Select the following subset of columns from data_recoded:

  • ResponseId
  • vote_registered
  • variables that contain behavior
  • variables that start with attitude but not those that start with CE_attitudes

Assign this to assignment_data

assignment_data = data_recoded %>%

convert to long format

Assign this to assignment_data1

assignment_data1 = assignment_data %>%


Recode the values in value as follows: * 1 = “yes” * 2 = "no

Assign this to assignment_data2

assignment_data2 = assignment_data1 %>%

convert from long to wide format

Use pivot_wider() to go from the long to the wide format. Here, we don’t need to specify any arguments.
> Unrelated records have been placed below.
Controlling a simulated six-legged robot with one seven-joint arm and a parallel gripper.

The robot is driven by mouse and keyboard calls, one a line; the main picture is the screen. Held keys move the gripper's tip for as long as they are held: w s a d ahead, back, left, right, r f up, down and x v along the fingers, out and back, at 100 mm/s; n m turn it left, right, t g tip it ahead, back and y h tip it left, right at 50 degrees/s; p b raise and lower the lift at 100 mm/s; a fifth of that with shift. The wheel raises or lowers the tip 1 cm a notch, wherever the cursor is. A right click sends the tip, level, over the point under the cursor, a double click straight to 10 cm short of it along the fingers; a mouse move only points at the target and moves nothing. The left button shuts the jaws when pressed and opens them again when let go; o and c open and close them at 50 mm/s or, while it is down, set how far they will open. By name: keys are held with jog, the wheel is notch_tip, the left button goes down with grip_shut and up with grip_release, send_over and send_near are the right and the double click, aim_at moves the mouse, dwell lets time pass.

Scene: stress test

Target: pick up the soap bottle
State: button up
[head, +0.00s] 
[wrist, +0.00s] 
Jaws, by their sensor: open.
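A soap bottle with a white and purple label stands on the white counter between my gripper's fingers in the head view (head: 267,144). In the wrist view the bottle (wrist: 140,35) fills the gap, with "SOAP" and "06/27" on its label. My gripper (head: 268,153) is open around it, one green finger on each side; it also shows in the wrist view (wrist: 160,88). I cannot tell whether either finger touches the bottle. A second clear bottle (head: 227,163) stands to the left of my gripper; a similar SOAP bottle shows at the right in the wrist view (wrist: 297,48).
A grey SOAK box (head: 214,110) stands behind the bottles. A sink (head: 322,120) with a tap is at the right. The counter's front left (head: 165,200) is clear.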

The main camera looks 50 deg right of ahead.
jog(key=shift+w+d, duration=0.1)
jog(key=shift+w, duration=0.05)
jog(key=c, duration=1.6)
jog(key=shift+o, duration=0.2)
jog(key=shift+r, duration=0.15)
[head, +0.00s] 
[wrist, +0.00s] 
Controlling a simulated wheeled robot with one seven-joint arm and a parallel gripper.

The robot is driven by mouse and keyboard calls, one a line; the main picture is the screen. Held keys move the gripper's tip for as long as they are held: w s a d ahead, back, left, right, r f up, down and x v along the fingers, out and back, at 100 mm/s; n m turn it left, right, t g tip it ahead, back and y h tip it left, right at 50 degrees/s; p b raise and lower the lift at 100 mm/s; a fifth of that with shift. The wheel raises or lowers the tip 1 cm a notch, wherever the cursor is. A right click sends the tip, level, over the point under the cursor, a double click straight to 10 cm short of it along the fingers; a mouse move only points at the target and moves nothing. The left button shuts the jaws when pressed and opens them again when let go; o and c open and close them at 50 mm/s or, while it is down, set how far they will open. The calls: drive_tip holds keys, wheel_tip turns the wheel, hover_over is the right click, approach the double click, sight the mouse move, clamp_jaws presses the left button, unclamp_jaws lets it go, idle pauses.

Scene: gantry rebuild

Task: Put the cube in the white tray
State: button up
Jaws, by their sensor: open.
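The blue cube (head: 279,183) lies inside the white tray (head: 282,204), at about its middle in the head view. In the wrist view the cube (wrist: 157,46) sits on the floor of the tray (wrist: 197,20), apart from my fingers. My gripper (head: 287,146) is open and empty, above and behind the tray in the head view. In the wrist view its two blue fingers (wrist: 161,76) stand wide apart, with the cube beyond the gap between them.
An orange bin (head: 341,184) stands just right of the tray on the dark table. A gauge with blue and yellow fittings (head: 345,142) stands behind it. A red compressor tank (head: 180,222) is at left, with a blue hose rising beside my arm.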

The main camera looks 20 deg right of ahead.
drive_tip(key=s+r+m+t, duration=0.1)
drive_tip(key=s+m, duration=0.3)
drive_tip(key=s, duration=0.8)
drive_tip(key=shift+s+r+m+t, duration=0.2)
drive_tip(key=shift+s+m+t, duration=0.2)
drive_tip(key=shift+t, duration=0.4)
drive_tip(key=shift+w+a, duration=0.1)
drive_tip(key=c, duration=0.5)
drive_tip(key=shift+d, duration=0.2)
Just use %>% pivot_wider().

Assign this to assignment_data3

assignment_data3 = assignment_data2 %>%


From assignment_data3, filter only people who reported being registered to vote (vote_registered).

Assign this to assignment_data4.

convert to numeric

Convert attitude_1 to numeric.

Assign this to assignment_data5.

combine steps

Instead of doing each step separately and assigning them to new variables each time, use %>% to link the steps together.

Assign this to assignment_combined


From assignment_combined, calculate the mean of attitude_1 for yes and no responses to behavior_mailin separately using group_by() and summarize().

When using the mean() function, include na.rm = TRUE to ignore missing values.

This time, do the same thing but with mutate() instead of summarize(). What’s different?